Only, things didn’t turn out exactly as expected, as they often don’t in the end game of a presidential campaign. First, after a boisterous rally at an airplane hangar in Cleveland, the militarylike precision of Romney’s schedule was thrown out of whack when his plane sat for an hour on the tarmac waiting to take off for Philadelphia. The reason was a fire in the control tower at the Philadelphia airport, according to a campaign official.
The hastily scheduled rally was at Shady Brook Farm (“Where Fun Is Always In Season!” according to its website) a working farm in affluent Bucks County; the kind that hosts pumpkin and apple pickings when the season is right. (The Farmer’s Market closed early to accommodate the politics.) But by the time the candidate arrived, instead of dusk settling on fields of fruits and vegetables, it had turned pitch black.

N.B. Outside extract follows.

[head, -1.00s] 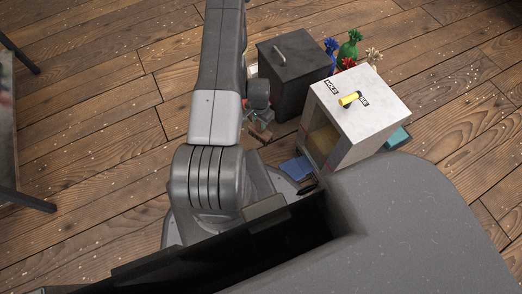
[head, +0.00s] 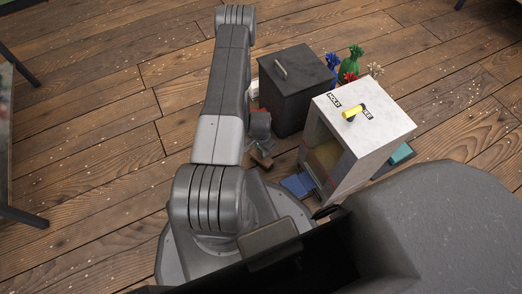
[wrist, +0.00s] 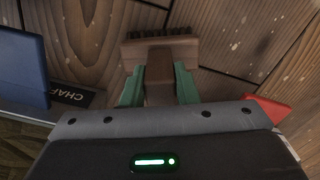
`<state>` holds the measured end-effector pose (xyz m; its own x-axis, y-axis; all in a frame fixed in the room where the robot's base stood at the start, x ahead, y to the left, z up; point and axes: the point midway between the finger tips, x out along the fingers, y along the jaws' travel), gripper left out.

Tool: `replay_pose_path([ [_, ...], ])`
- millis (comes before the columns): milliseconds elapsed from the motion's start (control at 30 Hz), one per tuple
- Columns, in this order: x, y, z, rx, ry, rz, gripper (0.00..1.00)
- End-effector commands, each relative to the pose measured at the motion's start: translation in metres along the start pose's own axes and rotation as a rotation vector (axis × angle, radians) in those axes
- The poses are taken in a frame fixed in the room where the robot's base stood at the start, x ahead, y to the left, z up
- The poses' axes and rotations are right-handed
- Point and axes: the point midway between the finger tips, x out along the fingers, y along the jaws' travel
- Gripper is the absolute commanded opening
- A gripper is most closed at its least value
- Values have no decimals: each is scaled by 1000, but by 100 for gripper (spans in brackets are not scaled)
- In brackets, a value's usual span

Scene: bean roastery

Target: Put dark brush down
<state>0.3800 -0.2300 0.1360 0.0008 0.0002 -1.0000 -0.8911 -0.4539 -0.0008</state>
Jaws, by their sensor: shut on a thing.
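The dark brush (wrist: 159,52), a brown block with a stubby handle and short dark bristles, is in the middle of the wrist view. My gripper (wrist: 159,86) is shut on its handle, with a green finger on each side. The bristle end points away from my gripper, over the plank floor. In the head view the brush (head: 261,159) shows small and brown just below my gripper (head: 260,144), left of the white box. I cannot tell whether the brush touches the floor.
A white box (head: 377,143) with an open front and yellow handle stands right of my gripper. A dark lidded bin (head: 292,95) stands behind. A blue item (head: 298,185) lies by the opening. A dark label (wrist: 72,96) reading "CHAF" and a red piece (wrist: 268,110) flank the brush.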

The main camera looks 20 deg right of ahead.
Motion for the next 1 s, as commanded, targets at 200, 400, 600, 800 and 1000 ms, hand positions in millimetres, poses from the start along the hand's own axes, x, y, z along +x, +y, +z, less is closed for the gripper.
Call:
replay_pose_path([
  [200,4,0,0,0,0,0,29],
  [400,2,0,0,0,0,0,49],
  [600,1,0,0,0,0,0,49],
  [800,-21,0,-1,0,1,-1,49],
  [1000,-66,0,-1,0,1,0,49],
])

Still, 25,000 people were there, one of Romney’s biggest rallies of the entire campaign, and another 5,000 lined the entrance roads, waving American flags and banging thundersticks. They waved and banged away, some for as long as four hours while they waited for Romney to arrive. They were treated to a long procession of political speeches from everyone but the main event—the lieutenant governor, candidates for Congress and the Senate—and entertained themselves with chants of “U.S.A.! U.S.A.!” The Marshall Tucker Band played, but instead of revving up the crowd just before Romney walked on stage, they were long gone by the time he got there. “And how about that music! I understand the Marshall Tucker Band did a great job,” was all Romney could muster.
Much of Romney’s time these days is devoted to saying the same thing over and over in different places—his five-point plan to rebuild the economy is dusted off in Iowa in the morning, Colorado for lunch, Virginia in time for tea. With little variation, there are exhortations to get your neighbor with the Obama sign in his front yard to change his mind, salutes to the clear-eyed residents of whatever state the campaign plane happened to land in.
There was a reason to think, however, that this time would be different. This was perhaps the most watched speech by either candidate here in the waning days of the campaign. As the Romney campaign has been unable to close a small but persistent gap in the always critical swing state of Ohio, the play for Pennsylvania—which aides to both campaigns had put in the Democratic column since the summer—allowed the GOP to say they were staying on offense, and to publicly at least proclaim that they had a path to victory. Democrats were forced to send both Joe Biden and Bill Clinton to the Keystone State in order to shore up support against the possibility of slippage.
So it was reasonable to expect that Romney would light into Obama with renewed abandon, make a case to independent voters about how he would change the direction of the country, and that he had a shot, despite some disappointing poll numbers, to steal a Democratic state from under the president’s nose.
Instead, Pennsylvanians were treated to another recitation of Romney’s stump speech. There was his five-point plan, his promise to open up the Keystone Pipeline, his mocking President Obama for saying Washington can only be changed from the outside, and his promise to help Obama get started on that outside of the White House. The only way anyone even knew that Romney was in Pennsylvania was the theme song from Rocky that greeted him as he made his way on stage—a standard practice for any pol stumping in Pennsylvania—and that he proclaimed “Wow, what a Philadelphia welcome! Thank you so much!”
By midway through, some of those Philadelphians apparently felt as if they had been welcoming enough. Some tried to leave through the back of the rally, and after first being prevented from doing so by the Secret Service—which led to a brief conspiracy theory flare-up on Twitter that they were being forced to stay in order to pad the headcount of the rally—began to leave in droves. The reasons were simple and understandable—they were cold, the kids were restless, they had been waiting for three hours, the lines to the bathroom were too long, they wanted to beat traffic. But still, it didn’t make for particularly good visuals, with TV cameras catching, just as Romney was hitting his high notes—about the flag that a supporter had given him that survived the Challenger spaceship disaster, his recitation of the verses of “America the Beautiful”—to see a stream of supporters heading for the exits.
It is hard to know exactly how close the Romney campaign believes it to be in Pennsylvania. They could be hoping for Democrats to divert resources, in which case, mission accomplished. Because it is one of the few battleground states that haven’t seen a slew of television ads, a late influx could sway voters more than usual.
And Pennsylvanians, at least those on the Main Line, sound like Romney kind of voters. They are affluent, socially moderate. The voters The Daily Beast spoke with weren’t the kind who threw in their lot in with Herman Cain and only came around to Romney reluctantly.
“I have liked Romney since way back in 2007,” said Francis Gallagher, 52, of Yardley. “You look at some guys in Congress who say this, that or the other thing about the other party; you can’t do that and work with people. Mitt won’t be like that. He has that business kindness.”
“You are looking at the next president,” John Moran said after the rally was over. “I just like the sound of the man.”
As he spoke, Romney was leaving the rally too. Fireworks lit up the night over the farm, blasting off over Pennsylvania without any problems.